New world, new language
Whether Uber fits the increasingly narrow lens which Christensen defines as disruptive innovation ultimately amounts to semantics. A more fundamental issue lies in using 20th century business lexicon and playbooks for 21st century internet businesses. The contention that it’s necessary to establish whether a company picked off low-end customers first to define it as disruptive is as problematic as it is aimless. We reside in world which has fundamentally changed from the one The Innovator’s Dilemma was written for and platform businesses have changed the medium of attack in many cases. Historically, the vertically integrated supply chain was subject to attack at various points. Internet businesses increasingly have a virtually integrated supply chain.

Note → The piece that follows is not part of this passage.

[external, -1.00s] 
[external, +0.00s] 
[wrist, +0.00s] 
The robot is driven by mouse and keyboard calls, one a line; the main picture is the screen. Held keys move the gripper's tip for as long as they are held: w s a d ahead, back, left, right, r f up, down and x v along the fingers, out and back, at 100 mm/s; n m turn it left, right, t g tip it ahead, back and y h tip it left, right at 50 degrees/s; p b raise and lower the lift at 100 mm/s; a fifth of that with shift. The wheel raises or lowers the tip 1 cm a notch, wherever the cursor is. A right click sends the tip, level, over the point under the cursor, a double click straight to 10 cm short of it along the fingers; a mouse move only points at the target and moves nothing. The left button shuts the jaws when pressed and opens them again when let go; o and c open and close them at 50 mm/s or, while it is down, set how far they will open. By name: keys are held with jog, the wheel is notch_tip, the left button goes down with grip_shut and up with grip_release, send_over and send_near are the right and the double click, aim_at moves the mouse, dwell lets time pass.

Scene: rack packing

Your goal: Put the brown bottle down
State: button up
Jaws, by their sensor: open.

More interesting still is the idea of left-field disrupters who have access to your existing customer base. As industry convergence becomes more pronounced, that is the ability for companies from one industry to cross into another predominantly through digital channels, challengers are coming from new places. Amazon are an increasingly threatening proposition and, case in point, recently started ventures in insurance products and selling flights. Their ability to cross those lines is further supported by a suite of other assets – they can facilitate payments, have extensive cloud capabilities, streaming platforms and a significant physical distribution network. While this may be one of the largest companies in technology, it doesn’t change the fact that the landscape for disruption has changed for everyone. If the approach is no longer a piecemeal erosion of your customers but amounts to full scale assault, then finding terminology to address it more appropriately would make sense.

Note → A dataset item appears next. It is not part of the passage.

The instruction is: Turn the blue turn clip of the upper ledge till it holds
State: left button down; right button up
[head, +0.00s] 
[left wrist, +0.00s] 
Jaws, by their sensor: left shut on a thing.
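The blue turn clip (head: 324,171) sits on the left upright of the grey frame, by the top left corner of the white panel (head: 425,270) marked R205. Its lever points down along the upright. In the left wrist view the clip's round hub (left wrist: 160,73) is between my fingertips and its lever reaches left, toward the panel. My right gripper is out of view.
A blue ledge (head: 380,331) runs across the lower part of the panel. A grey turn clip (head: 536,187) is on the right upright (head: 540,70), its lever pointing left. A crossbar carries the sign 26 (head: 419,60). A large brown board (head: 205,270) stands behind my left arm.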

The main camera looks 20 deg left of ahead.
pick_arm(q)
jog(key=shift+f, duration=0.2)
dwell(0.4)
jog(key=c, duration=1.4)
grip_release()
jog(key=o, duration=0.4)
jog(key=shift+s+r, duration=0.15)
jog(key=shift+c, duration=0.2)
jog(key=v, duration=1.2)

“Big-Bang Disruption” was the term which Larry Downes and Paul Nunes coined in an article by the same name in the Harvard Business Review in 2013. Big-bang disruption happens at such an accelerated pace, by being created and distributed through online channels, those conventional strategies prescribed based on original disruption literature fail.
“But perhaps the biggest challenge to incumbents is that big-bang innovations come out of left field, combining existing technologies that don’t even seem related to your offerings to achieve a dramatically better value proposition. Big-bang disrupters may not even see you as competition. They don’t share your approach to solving customer needs.”

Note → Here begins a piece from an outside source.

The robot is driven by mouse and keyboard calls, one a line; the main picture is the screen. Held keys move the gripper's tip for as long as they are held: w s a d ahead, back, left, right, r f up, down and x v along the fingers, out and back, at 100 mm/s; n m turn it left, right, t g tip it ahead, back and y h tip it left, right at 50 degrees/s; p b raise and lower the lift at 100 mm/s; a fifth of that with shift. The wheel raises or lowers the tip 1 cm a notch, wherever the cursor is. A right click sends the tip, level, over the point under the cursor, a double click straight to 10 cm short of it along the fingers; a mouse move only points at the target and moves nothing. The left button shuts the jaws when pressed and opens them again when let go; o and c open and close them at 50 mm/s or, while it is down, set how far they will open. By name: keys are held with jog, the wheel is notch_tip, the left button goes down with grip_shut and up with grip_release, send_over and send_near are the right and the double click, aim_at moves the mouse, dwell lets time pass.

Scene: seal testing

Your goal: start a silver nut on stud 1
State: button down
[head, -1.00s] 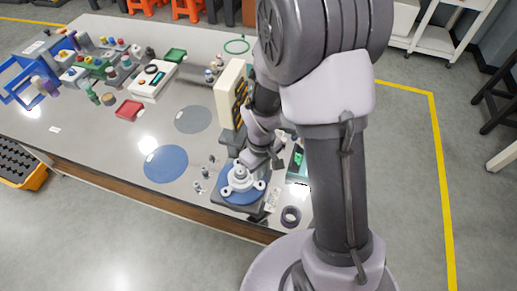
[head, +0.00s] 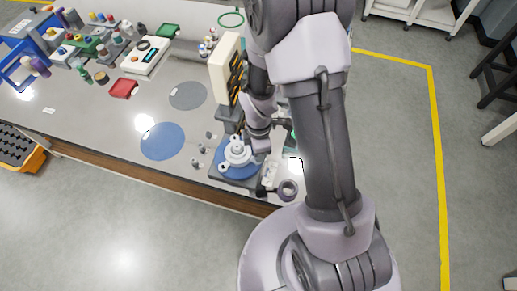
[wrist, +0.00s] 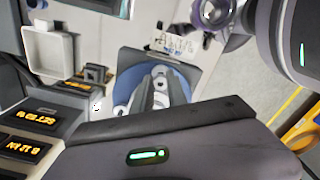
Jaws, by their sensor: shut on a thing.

The hallmarks of these disrupters are:
- Unencumbered development – there are more minimum viable products being launched directly into the market that can be scaled depending on their success.
- Unconstrained growth – unlike Everett Rogers’s classic bell curve of five distinct customer segments (innovators, early adopters, early majority, late majority, and laggards), the big-bang works steeper as an early set of trial or beta users pave the way for mass adoption.
- Undisciplined strategy – with no alignment to any of Porter’s strategic goals of operational excellence, product leadership or customer intimacy, a redefined digital offering can achieve competitive advantage immediately and all value propositions from the beginning,
Those traits make it extremely difficult for an incumbent to survive disruption – why would customers not take a better offering on every levels?
In 2000, Reed Hastings, the founder of Netflix, approached Blockbuster CEO John Antioco about a partnership. A simplified history tells us that Antioco refuted the offer for Netflix to run an online brand for them would result in a 2010 bankruptcy while the plucky upstart became the behemoth of online streaming – classic disruptive innovation one might say. While online would ultimately provide a new platform and market for Hastings to overtake physical video stores, there was no reason for Blockbuster to cede the strong brand recognition and customer base they had built at the time. However, Blockbuster’s existing model had a flaw by design – they were massively reliant on late fees. This was an annoyance to customers but accounted for about $200 million annually in revenue. In 2004, increasingly concerned by the threat of Netflix and Redbox, Antioco proposed a significant overhaul to secure the future of the brand. He proposed dropping those late fees and making a $200m investment to launch Blockbuster Online. Carl Icahn, an investor in the company, questioned the decision-making and leadership of the CEO because the strategy would significantly hamper profitability. The loss of the board’s confidence ultimately culminated in the departure of Antioco and, eventually, the demise of the largest video rental chain in the world. When viewed through this different lens, Netflix weren’t quite the unopposable disruptive force they were made out to be. Blockbuster had ample time and opportunity to respond but failed to do so appropriately.
Seagate Technology, famously displaced in Christensen’s hard-disk drive example, were never felled by disruption. Despite their allegedly fatal error to delay manufacturing 3.5-inch drives in the mid-80s, which were valued by producers of portable computers and laptops. Between 1989 and 1990 its sales doubled, reaching $2.4 billion, “more than all of its U.S. competitors combined”. Seagate had $11 billion in revenue in 2018 still predominantly selling hard drives. As Jill Lepore pointed out:
“In the longer term, victory in the disk-drive industry appears to have gone to the manufacturers that were good at incremental improvements, whether or not they were the first to market the disruptive new format. Companies that were quick to release a new product but not skilled at tinkering have tended to flame out.”
For all the effectiveness of those companies displacing one another in the 1980’s only to collapse when the next arrived, was there not a question why none of those companies could replicate their initial success? That adage of “staying too close to your customer” probably applied to the company which served I.B.M. at the time, who insisted that they only wanted better and faster versions of the 5.25-inch drives – Seagate Technology.
It’s not just disrupt or be disrupted
Debating the definition of disruptive innovation will continue to be a topic. While interesting as a technical debate, it must be tempered by understanding the infrequency that monumental displacement within industries occurs regardless of definition. As we look at the converging landscapes and new markets of digital business, there’s a growing understanding that competitors can cross lines and, distributing digitally, will instigate big-bang disruption. That said, robustness of business models and the ability to provide consistent improvements on products and services remains of paramount importance. A new competitor’s ability to pick off underserved customers begins with a question of why those customers were underserved in the first instance. Sustaining innovation seems to be quite important in that context. The idea that everyone needs to be the disrupter or stands to be disrupted is folly. There isn’t always a wolf lurking but, if there is, it’s probably because you left the gate open. At the end of the day, serving your customers well matters.